文部科学省科学技術・学術政策研究所の科学技術指標2021によれば、日本の研究力の低下が著しいとされています。研究分野別の引用数がトップ10%に入る優れた論文を基に国際比較した順位を発表しています。引用数は良い論文かどうかを判断する目安です。順位で日本は、1997~1999年の平均ではシェア6.1%で4位でしたが、2017~2019年の平均では2.3%で10位に落ちています。論文の数では2位から4位になっています。
2000年代以降、日本と順位を競う国々は研究資金を増やしていますが、財政が厳しい日本は、研究開発費が伸び悩んでいます。他に、大学などに勤務する研究者が、研究以外の業務に割く時間が増えて、研究時間を確保しにくくなったことも関係しています。文部科学省の調査によれば、研究者の仕事のうち研究活動に充てられる割合は、2002年度に46.5%でしたが、2018年度は32.9%に減っています。
2000年の国立大学法人化により、運営費交付金が約10年にわたって毎年1%ずつ減少しています。交付金が減るにつれて、研究者は研究資金を自ら獲得しにいく競争的資金に頼らざるを得なくなっています。また、大学院重点化で博士号取得者は増えましたが、大学などに安定した正規の職を得るのは難しく、博士課程に進む学生が減っています。
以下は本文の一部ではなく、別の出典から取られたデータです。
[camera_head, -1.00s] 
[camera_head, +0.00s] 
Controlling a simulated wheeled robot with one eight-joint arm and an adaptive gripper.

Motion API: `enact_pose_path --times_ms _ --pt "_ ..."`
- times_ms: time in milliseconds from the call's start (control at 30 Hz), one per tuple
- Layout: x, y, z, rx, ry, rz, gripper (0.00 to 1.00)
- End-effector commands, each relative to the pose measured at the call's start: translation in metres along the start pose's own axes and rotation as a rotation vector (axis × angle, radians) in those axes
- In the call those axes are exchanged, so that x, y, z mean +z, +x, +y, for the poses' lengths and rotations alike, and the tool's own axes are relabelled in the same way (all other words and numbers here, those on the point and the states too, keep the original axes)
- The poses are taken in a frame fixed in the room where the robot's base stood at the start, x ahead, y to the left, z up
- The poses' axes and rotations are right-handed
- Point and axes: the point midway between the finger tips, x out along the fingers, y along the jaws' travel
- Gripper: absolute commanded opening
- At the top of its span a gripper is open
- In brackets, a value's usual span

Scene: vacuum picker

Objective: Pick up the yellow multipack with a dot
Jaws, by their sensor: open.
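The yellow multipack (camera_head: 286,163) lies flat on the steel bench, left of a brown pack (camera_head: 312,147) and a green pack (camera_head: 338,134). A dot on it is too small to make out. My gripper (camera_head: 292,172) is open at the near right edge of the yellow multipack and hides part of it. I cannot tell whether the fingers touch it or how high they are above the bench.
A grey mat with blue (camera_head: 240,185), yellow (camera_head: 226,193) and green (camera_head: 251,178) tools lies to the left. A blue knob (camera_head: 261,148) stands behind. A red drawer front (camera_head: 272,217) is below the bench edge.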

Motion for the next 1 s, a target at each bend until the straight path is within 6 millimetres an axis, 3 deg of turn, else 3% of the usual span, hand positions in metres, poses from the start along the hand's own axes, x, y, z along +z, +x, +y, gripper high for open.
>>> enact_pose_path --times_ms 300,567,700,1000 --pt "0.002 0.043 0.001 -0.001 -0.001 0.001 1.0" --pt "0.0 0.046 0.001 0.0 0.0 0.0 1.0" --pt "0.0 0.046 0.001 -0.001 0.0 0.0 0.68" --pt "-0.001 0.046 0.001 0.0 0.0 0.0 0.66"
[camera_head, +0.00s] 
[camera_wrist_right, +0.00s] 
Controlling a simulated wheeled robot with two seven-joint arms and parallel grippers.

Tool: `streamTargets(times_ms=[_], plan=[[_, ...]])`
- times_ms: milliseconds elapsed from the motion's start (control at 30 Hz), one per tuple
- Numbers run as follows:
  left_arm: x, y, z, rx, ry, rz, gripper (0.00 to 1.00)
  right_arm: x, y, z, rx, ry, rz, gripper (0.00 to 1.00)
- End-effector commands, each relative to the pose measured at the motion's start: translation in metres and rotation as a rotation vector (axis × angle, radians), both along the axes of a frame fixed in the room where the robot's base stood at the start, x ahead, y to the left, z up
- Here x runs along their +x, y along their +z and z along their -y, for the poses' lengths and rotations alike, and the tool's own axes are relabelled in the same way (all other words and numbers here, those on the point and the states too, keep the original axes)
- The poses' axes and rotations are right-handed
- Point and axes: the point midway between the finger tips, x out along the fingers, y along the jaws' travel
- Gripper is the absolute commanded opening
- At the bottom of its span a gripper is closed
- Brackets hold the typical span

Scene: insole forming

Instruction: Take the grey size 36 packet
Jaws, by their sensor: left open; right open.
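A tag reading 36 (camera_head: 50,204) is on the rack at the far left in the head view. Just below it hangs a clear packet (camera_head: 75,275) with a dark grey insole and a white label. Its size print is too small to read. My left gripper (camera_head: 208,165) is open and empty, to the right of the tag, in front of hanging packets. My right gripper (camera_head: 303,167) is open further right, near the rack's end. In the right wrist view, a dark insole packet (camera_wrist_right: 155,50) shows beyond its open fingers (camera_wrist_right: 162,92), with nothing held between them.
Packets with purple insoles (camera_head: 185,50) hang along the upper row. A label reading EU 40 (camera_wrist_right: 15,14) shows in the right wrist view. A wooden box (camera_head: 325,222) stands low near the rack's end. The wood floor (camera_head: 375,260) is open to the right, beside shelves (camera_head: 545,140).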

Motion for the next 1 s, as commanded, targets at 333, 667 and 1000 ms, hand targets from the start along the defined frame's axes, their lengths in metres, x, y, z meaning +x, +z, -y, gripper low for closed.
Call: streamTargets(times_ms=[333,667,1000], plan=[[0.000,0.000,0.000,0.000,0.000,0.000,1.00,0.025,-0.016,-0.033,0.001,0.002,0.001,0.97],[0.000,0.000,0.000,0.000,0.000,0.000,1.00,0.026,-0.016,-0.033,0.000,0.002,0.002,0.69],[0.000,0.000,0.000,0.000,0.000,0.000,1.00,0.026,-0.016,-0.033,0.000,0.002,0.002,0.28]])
資金を得るには申請書を書く必要があり、教員が事務作業に時間を取られると研究時間は一層削られてしまいます。申請作業を手伝ってきた事務職員も交付金削減の影響で減り、サポート体制も弱くなっています。また研究者のうち若手が就くポストは有期雇用が増えていて、すぐに研究の成果を出さないといけません。
将来の研究を担う世代が、博士課程で安心して学べる環境づくりが大切です。博士号を取得した後の働き口も多様化される必要があります。企業などが博士号を持つ専門人材を積極的に採用するようになれば、院で学ぶ人が増え、研究力が底上げされると思われます。